Forces already have a number of powers at their disposal to affect which matches are played on Friday and Saturday evenings, including the sanctioning of annual renewal of stadium safety certificates. But they are looking for negotiation to prevent the type of impasse which saw Merseyside Police going to a magistrates’ court last month to get the kick-off time of the Merseyside derby at Goodison moved from 5.30pm to 2pm. The club and force settled out of court and the game went ahead at 5.30pm.

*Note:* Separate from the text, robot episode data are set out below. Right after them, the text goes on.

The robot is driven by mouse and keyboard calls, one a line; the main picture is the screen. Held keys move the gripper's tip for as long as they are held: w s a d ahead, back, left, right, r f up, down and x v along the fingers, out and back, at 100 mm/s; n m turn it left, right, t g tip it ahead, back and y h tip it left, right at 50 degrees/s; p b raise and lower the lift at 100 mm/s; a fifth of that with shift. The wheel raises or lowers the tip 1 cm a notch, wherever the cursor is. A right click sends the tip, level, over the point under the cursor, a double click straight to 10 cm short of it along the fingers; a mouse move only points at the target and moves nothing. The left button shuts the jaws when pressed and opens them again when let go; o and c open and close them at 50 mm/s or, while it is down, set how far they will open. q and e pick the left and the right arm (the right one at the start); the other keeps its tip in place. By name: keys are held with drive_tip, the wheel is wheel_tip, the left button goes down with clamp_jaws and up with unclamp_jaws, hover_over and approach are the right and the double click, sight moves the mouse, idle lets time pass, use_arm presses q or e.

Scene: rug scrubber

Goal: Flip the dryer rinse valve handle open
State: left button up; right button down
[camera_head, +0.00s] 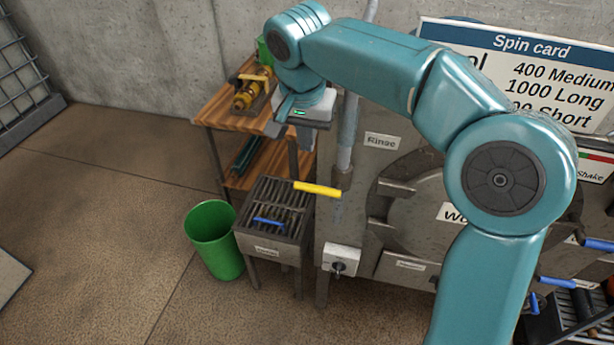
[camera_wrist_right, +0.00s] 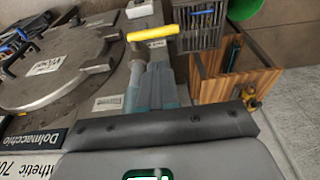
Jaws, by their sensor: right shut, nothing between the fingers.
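The yellow valve handle (camera_head: 318,189) points left, roughly level, from the lower end of a grey vertical pipe (camera_head: 346,140) beside the "Rinse" label (camera_head: 382,141). The handle also shows in the right wrist view (camera_wrist_right: 153,33), just beyond the fingertips. My right gripper (camera_wrist_right: 154,68) is shut and empty, with its teal fingers together. In the head view, my right wrist is above the handle and slightly left of it; the fingertips are hard to make out there. A visible gap separates the fingers from the handle in the wrist view. My left gripper is not in view.
A slatted grey box (camera_head: 275,208) with a blue handle (camera_head: 268,221) stands below the yellow handle. A green bin (camera_head: 213,238) is left of it. A wooden shelf (camera_head: 226,106) stands behind. The round dryer door (camera_head: 400,215) is to the right, partly behind my arm.

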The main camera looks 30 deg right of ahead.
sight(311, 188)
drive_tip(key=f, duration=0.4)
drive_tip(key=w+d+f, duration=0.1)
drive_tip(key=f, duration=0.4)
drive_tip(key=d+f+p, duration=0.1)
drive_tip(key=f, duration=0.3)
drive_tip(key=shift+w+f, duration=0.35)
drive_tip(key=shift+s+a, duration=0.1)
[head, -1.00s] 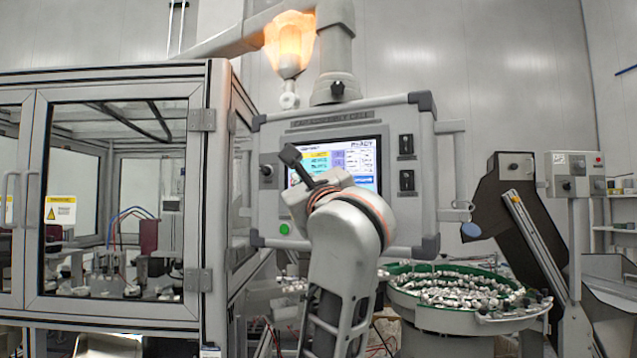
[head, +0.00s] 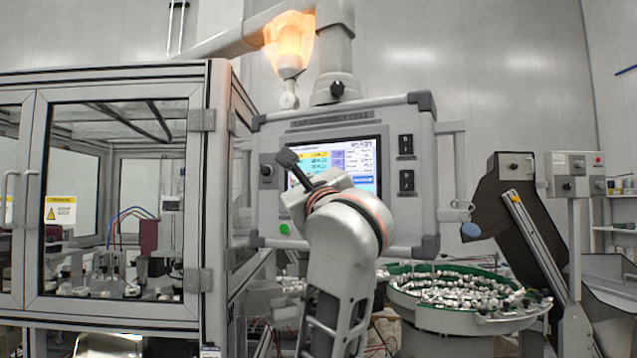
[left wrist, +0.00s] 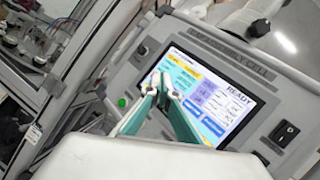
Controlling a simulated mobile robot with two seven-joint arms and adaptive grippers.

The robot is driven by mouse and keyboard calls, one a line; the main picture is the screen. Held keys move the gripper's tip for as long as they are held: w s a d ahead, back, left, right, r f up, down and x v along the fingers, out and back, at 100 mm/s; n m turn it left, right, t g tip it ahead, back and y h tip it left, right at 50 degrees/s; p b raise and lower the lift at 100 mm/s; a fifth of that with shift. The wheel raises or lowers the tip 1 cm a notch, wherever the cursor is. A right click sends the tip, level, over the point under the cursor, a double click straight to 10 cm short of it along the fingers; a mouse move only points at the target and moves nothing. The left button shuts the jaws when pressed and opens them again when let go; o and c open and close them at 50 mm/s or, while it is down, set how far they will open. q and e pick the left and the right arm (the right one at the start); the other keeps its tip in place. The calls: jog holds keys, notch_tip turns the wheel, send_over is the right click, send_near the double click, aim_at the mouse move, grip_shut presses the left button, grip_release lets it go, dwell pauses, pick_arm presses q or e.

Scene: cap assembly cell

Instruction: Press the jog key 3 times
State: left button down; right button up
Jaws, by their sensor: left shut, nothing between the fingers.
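The grey operator panel (head: 408,225) stands upright in the middle of the head view, with a lit touchscreen (head: 362,158). The screen also shows in the left wrist view (left wrist: 232,108), with "READY" at its top and yellow, blue and teal fields. Key labels are too small to read, so I cannot tell which is the jog key. My left gripper (head: 288,157) is shut and empty in front of the screen's left side. Its fingertips (left wrist: 161,88) overlap the coloured fields in the left wrist view. I cannot tell whether they touch the screen. My arm hides the screen's lower left.
A green button (head: 285,229) sits at the panel's lower left, and black switches (head: 406,181) at its right. A glazed machine enclosure (head: 209,250) stands close on the left. A bowl feeder (head: 450,318) with small parts stands at the right. A lit lamp (head: 289,45) hangs above.

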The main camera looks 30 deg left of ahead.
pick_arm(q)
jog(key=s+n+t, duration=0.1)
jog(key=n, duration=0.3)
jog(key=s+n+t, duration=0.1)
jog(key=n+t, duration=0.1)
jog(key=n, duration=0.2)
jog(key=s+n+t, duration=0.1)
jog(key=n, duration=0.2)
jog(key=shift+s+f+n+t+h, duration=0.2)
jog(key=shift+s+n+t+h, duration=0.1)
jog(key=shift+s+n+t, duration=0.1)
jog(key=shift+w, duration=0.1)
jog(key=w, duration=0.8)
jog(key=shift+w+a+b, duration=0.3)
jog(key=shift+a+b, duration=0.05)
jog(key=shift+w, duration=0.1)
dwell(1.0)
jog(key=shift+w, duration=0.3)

Senior officers’ frustration at learning about Friday night games from 2016-17 was compounded by the fact that a five per cent cut in the overall police budget was revealed by the Coalition government, on the same day. Officers feel the lack of prior consultation reflects a view within the game that forces should just “get on with it”. But Mark Roberts, the Cheshire Police assistant chief constable who recently replaced assistant chief constable Andy Holt as the football lead at the Association of Chief Police Officers, said he hoped that the Premier League would heed his request.

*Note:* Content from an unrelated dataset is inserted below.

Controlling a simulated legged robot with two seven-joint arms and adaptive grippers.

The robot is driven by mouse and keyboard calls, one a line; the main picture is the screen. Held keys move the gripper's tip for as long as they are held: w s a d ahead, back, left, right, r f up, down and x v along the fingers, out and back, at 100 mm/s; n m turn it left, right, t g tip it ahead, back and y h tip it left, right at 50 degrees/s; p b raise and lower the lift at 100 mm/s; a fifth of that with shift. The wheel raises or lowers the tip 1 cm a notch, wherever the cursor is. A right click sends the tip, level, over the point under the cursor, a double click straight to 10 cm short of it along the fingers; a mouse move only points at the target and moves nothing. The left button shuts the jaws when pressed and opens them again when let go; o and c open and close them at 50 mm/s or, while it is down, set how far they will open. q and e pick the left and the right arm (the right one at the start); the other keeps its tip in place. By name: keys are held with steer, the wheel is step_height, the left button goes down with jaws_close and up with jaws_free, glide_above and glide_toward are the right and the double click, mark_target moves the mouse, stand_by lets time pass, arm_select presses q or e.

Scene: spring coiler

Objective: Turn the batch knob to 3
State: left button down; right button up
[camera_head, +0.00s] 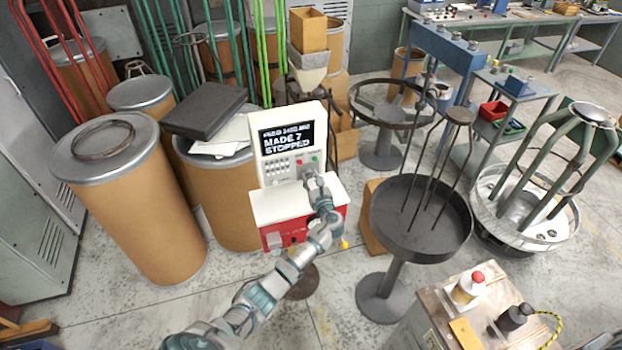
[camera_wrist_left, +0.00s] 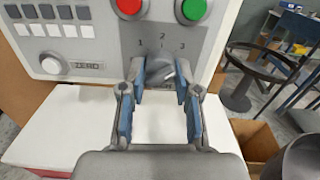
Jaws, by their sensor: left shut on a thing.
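The batch knob (camera_wrist_left: 164,70) is a small grey knob on the coiler's panel (camera_wrist_left: 205,45), below the printed marks 1, 2 and 3. My left gripper (camera_wrist_left: 161,76) has its blue-padded fingers on either side of the knob and is shut on it. Which mark the knob points to is hard to tell. In the head view, my left gripper (camera_head: 313,177) is at the lower right of the white control box (camera_head: 272,165), hiding the knob. The screen (camera_head: 286,137) reads "MADE 7" and "STOPPED". My right gripper is not in view.
A red button (camera_wrist_left: 129,6) and a green button (camera_wrist_left: 193,9) sit just above the knob. A ZERO knob (camera_wrist_left: 53,65) and several small keys are to the left. Brown drums (camera_head: 135,200) stand left of the machine; a dark round pan (camera_head: 420,215) stands right.

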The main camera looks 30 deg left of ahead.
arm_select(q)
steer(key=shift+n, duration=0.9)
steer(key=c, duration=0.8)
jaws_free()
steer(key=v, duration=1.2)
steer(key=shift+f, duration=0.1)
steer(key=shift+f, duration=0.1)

“We are seeing an increasing number of derbies and other high-risk games being rescheduled in the Saturday evening slots because they are the most appealing for TV. They bring all-day drinking – and alcohol is still one of the major risk factors in policing matches. They also pull us away from policing our communities and city centres at a time of existing peak demand. We also expect the Friday night games, about which we haven’t been consulted, will bring later kick-offs than Saturday. It’s not that we don’t want Friday night football to happen full stop – I am a realist and I know that course is set now. However, in those instances we would like to have the discussion and ability to say to the Premier League that a game presents a risk that we don’t want to take. It should be accepted that keeping the public safe is our primary responsibility and other things come after that.”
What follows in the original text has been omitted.